Sunday, December 21, 2014

2015 Budget Deal: How You Will Pay for the Big Bank’s Gambles


(This article is written by Terry A. AmRhein author of “Democracy on the Edge, A Discussion of Political Issues in America” to be published in early 2015.)

 

Last week something unusual happened in Congress.  The Democrats and Republicans actually negotiated to pass the 2015 budget and avoided another government shutdown.  However, something very important was hidden within the budget deal that many people don’t know about or may not understand.  Let me explain.

 

The 2008 Financial Crisis occurred partly because certain big banks like Citibank, JP Morgan, Wells Fargo and Goldman-Sachs had been trading in risky forms of securities.  These securities are called derivatives because they derive their value from trading something else like credit cards or mortgages.  Before 2008 and the financial crisis, big banks bought thousands of mortgages, bundled them up into a huge packages and traded them to willing investors.  Mortgages were considered to be a good investment, people almost never default on there mortgages (right!) and the interest payments on the derivatives is much higher than interest on saving accounts.

 

After the Financial Crisis, congress passed the Dodd-Frank Act in 2010.  Basically the Act’s purpose was to institute regulations to prevent another financial disaster.  One provision, for example, was to prevent banks from using people’s saving accounts to invest in the derivatives markets for the bank’s own profit.  The problem with this is that savings accounts are insurance by the Federal Deposit Insurance Corporation, FDIC.  So if the bank’s investment in derivatives went “bust”, as it indeed did, the banks lose absolutely nothing because the saving deposit is insured.  The bank takes absolutely no risk.  Taxpayers who fund FDIC take all the risk and endure all the losses.  So this type of behavior was prevented by Dodd-Frank.  This portion of the Act became known as the Volcker Rule.

 

Another section of Dodd-Frank prevents banks from trading the riskiest derivatives, such as credit default swaps, as FDIC insured investments.  (Credit default swaps are basically insurance policies that banks can buy to insure the bank against loss of an investment.
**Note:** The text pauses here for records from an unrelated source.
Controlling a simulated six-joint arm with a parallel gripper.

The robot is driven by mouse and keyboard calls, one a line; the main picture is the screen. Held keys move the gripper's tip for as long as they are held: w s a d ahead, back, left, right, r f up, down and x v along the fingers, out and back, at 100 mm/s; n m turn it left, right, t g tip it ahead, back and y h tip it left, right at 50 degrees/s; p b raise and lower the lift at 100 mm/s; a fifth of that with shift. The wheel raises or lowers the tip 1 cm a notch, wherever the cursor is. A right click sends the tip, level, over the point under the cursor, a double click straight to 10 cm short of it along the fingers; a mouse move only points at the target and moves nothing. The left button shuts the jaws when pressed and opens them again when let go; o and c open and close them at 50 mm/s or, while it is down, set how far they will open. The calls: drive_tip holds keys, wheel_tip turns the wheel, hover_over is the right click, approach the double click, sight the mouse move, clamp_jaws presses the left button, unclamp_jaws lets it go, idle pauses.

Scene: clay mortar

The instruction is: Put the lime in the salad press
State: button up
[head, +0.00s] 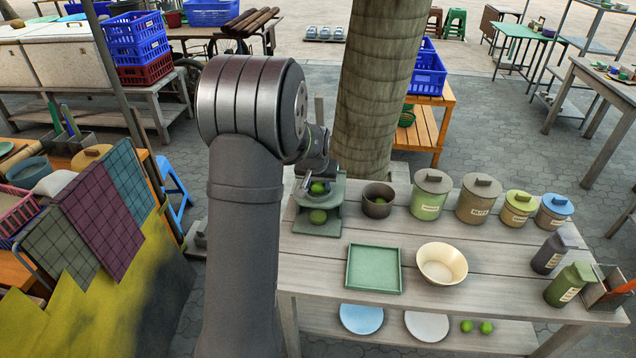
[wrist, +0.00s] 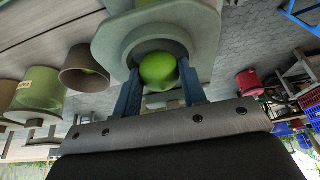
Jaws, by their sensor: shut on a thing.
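My gripper (wrist: 160,84) is shut on a bright green lime (wrist: 158,68), with a blue finger on each side of it. In the wrist view the lime is at the round opening of the green press (wrist: 108,45); I cannot tell whether it touches the press. In the head view the press (head: 303,224) stands at the back left of the wooden table, and the held lime (head: 318,187) shows at its upper part. Another round green thing, seemingly a lime (head: 318,216), sits lower in the press.
A dark brown bowl (head: 378,209) with something green inside stands just right of the press. Several lidded canisters (head: 428,205) line the table's back. A green tray (head: 374,268) and a cream bowl (head: 441,264) stand in front. Two limes (head: 486,327) lie on the lower shelf.

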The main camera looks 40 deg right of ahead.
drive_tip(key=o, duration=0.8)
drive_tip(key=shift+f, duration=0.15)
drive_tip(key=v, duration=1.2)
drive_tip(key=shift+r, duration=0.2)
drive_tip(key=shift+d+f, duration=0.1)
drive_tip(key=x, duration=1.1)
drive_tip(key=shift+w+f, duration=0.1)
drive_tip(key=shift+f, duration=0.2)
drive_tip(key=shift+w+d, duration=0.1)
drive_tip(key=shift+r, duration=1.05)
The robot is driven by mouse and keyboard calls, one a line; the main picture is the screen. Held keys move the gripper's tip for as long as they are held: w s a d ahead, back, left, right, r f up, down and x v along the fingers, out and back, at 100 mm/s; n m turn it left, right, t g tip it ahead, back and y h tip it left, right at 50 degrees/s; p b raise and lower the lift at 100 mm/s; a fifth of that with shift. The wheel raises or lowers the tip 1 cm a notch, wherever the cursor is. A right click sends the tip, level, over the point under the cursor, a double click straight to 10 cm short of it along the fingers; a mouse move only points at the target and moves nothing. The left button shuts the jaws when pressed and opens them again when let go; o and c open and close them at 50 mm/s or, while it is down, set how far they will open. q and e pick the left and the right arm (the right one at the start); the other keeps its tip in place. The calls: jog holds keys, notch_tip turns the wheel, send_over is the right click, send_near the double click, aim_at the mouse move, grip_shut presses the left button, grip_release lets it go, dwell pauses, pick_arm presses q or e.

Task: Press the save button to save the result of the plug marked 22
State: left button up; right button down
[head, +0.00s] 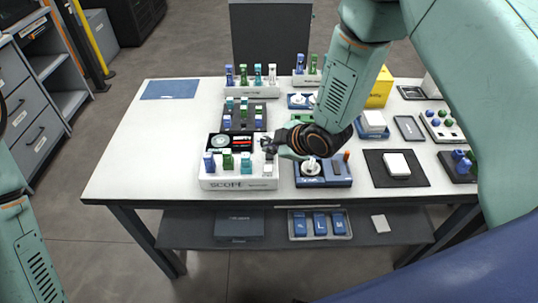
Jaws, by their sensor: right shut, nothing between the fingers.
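A white unit lettered SCOPE (210,184) stands at the front of the white table. Several plugs stand in its front row: a blue plug (209,162), a green plug (227,160), a teal plug (246,163) and a pale one at the right. Its dark screen (235,143) shows a round grey image and red and white marks. My right gripper (266,146) is shut and empty at the screen's right edge, above the unit; whether it touches cannot be told. The number 22 and the save button cannot be made out. My left arm shows at the lower left, its gripper out of view.
A blue device (338,181) with a white spool stands right of the unit. Racks of plugs (251,91) stand behind. A black mat (376,178) with a white box (396,164) lies to the right. The table's left side is clear except for a blue sheet (170,89).

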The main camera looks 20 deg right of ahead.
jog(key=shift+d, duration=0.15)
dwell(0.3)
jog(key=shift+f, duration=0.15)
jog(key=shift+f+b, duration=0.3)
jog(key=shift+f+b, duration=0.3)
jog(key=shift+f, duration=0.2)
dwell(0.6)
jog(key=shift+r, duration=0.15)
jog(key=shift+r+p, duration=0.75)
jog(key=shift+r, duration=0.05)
CDSs can also be treated as derivatives.)   What the banks were required to do was to pull out theses riskiest of investments and trade them through a non-insured affiliated bank.  Therefore if the bank lost these riskiest investments, they would not be FDIC insured and the public would not foot the bill.

 

Of course, banks hated this provision of the Act.  They complained that trading through an affiliate bank was too cumbersome and complex (poor banks!).  The provision of Dodd-Frank to trade the riskiest derivatives through affiliated banks, was exactly the provision that was eliminated by in the 2015 Budget.  Now, you may ask, what the heck has regulating how banks conduct business have to do with the national budget.  The answer is nothing at all.  Congress stuck this into the budget at the last minute because it could and because it would reduce discussion over the issue.

 

Abolishing the trade of the riskiest derivatives through affiliated banks represents a degradation in the authority of Dodd-Frank.  But is this a good thing?  Those who think that regulations on business is bad, may applaud the regulation reduction.  But I’d wager that most people belief that the tax-payer should not be responsible for the risky behavior of big banks, that the regulation was a good thing. After all, who wants to pay for banks to make more money?  Think about it, almost all business regulations, from fair pay, to work safety and work equality, to protecting our environment, result from big business’s unfair practices in the first place.  But of those who extol the success of big business, regulations are bad.  Now that the Republicans have taken over the House and Senate look for congress to slowly dissent Dodd-Frank.  Look for the Volcker Rule to be stripped out of the act: and for the teeth to be pulled out of the Consumer Financial Protection Bureau, an agency developed to protect consumers from unfair bank lending practices, and for regulations covering derivative trading to be reduced.  We will be plunging back into the era before the Financial Crisis and will be setting the stage for the whole episode to occur again.  Only when the American citizens realize that certain regulations are good and necessary and stop believing the myth that businesses should run without regulations, will we have a society where business can be trusted.